The charm quark was the fourth quark to be discovered. The symmetry between the up and down quarks led to the expectation that there should also be a partner particle to the third quark, the strange quark. In addition, it was discovered that quarks with the same charge cannot transform into each other, therefore another quark, the charm, was needed to explain some observed decays.
Its discovery was made independently but at the same time in 1974 by two research groups located 5000 km apart, at the Brookhaven National Laboratory (BNL) in New York and at SLAC in California. They discover a bound state of a charm and an anti-charm quarks, which they called J and ψ, respectively. The discovered particle was named ψ (at SLAC) because the traces of its decay products in the detector formed the shape of this Greek letter. The meson now carries a double name, J/ψ meson.
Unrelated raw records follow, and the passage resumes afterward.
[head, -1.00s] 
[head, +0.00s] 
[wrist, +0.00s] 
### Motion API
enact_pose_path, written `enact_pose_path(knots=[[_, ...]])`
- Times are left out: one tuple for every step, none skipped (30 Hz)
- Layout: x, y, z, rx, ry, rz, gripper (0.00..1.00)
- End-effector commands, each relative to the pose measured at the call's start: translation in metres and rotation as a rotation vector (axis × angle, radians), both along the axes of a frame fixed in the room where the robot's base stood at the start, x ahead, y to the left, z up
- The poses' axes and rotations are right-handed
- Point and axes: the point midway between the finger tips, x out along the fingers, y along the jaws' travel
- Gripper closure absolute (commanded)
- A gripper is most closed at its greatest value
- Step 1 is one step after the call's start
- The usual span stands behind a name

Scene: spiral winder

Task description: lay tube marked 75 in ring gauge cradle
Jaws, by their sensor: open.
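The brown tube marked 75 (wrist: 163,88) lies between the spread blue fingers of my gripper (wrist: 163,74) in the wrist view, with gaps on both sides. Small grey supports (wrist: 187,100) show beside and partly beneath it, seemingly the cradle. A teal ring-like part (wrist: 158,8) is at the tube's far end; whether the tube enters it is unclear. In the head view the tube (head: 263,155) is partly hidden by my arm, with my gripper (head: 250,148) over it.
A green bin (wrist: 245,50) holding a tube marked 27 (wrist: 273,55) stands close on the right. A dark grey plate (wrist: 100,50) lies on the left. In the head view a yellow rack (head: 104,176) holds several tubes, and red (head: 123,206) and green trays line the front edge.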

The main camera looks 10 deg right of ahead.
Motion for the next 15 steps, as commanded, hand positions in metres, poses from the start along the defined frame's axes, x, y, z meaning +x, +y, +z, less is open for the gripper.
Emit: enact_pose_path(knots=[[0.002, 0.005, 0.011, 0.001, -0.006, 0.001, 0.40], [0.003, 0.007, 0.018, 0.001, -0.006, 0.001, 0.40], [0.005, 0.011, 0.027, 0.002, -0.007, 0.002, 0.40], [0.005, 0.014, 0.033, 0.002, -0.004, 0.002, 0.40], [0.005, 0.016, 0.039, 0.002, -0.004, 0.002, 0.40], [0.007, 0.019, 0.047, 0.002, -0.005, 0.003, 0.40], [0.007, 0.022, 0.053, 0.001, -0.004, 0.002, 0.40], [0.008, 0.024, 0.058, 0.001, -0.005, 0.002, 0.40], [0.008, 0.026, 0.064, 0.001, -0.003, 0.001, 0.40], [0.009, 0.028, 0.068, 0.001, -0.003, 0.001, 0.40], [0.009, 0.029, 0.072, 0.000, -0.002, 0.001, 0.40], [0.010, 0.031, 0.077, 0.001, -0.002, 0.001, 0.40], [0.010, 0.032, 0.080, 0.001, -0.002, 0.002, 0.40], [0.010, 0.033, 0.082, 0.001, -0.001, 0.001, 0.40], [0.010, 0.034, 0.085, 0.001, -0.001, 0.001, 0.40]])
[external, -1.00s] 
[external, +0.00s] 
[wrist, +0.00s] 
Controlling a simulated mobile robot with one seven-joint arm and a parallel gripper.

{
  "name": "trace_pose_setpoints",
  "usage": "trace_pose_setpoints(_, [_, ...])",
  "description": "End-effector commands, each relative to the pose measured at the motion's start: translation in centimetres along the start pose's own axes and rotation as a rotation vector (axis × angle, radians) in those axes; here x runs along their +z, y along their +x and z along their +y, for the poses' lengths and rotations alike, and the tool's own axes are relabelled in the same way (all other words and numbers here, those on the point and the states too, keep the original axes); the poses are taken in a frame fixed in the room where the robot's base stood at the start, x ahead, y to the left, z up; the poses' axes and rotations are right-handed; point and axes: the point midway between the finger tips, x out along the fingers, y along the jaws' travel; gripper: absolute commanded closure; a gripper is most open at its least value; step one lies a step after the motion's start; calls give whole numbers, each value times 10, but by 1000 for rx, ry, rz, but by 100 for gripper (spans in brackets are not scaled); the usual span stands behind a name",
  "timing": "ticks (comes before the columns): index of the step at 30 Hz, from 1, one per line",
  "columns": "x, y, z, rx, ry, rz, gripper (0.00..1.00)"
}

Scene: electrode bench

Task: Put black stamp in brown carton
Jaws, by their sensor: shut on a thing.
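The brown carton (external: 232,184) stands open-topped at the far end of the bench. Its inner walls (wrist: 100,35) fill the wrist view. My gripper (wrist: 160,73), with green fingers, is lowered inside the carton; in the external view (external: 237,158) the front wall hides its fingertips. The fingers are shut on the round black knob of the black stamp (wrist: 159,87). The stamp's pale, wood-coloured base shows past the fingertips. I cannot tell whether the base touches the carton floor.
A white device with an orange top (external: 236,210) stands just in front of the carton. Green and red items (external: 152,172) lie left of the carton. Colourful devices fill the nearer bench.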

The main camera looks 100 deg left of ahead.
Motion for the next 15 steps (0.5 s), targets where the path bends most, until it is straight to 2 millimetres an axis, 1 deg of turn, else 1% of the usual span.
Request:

Compared to the up, down and strange quarks, the charm quark is very heavy. Two consequences arise: first, its mass cannot be neglected in calculations involving it; secondly, it can form more stable bound states that, just like atoms, can appear as excited states with higher energy. We observe them as particles with higher mass and different properties. Studying them allows us to test the theory that describes interactions among quarks.
Theoretically, “exotic states”, namely bound states of quarks with more than three quarks, are also conceivable, for example tetraquarks (of four) or pentaquarks (of five). Currently, we have observed some particles that have not been clearly identified yet. New measurements will confirm if these are exotic particles.